Fred Bahnson
Chief Executive Officer
To his role as NCAT’s new Chief Executive Officer, Fred Bahnson brings nearly two decades of experience in nonprofit executive leadership, regenerative agriculture, and strategic communications.
As founding director of two environmental nonprofits—a grassroots community farm in rural North Carolina and a sustainability leadership program at a Top-30 university—Bahnson is passionate about catalyzing peer-to-peer learning networks to support more equitable, resilience communities. For much of his career, he has worked at the intersection of regenerative agriculture, social equity, and climate advocacy, with a focus on building collaborative partnerships between nonprofits, universities, faith communities, and philanthropies.

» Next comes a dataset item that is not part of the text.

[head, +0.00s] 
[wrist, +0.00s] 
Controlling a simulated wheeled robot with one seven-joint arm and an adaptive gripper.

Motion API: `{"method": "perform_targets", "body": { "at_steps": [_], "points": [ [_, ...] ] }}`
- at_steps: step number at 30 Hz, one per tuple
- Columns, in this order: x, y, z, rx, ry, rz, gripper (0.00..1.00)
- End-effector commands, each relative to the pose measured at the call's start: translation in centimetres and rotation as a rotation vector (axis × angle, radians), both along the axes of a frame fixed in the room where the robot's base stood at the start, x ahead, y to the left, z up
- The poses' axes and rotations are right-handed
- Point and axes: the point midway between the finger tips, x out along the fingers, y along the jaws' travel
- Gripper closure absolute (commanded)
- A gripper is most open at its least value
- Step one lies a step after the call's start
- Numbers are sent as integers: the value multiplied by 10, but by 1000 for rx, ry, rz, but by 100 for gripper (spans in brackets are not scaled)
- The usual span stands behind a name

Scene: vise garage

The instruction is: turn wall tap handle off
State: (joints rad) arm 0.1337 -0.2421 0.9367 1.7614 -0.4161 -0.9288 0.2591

Bahnson also brings to NCAT his storytelling expertise as a journalist, author, and documentary film producer. He is the author of Soil & Sacrament: A Spiritual Memoir of Food & Faith (Simon & Schuster), which environmentalist Bill McKibben described as “profoundly, beautifully down to earth, which is almost certainly where we all need to spend more time on a planet in crisis.” His writing has been published in Harper’s, Christian Science Monitor, Oxford American, Orion, The Sun, Notre Dame Magazine, Emergence, and Best American Travel Writing. In collaboration with documentary filmmaker Jeremy Seifert, Bahnson wrote and produced “Horizons,” a film about climate change seen through the eyes of nature writer Barry Lopez. He recently co-directed “The Forest Beyond,” a film about a young Shipibo woman’s journey to find the retreating edge of her ancestral forests in the Peruvian Amazon.
Bahnson has shared his work with a wide variety of audiences including sustainable agriculture conferences, universities like Yale, Princeton, and Georgetown, TEDx Manhattan’s “Changing the Way We Eat,” and the 2019 Halki Summit in Istanbul, where he spoke on climate change before an international gathering of faith leaders convened by Ecumenical Patriarch Bartholomew. His awards and fellowships include a W.K. Kellogg Food & Society Policy fellowship, a Pulitzer Center on Crisis Reporting grant, an Artist fellowship from the North Carolina Arts Council, and a Religion and Environment Story Project fellowship from Boston University.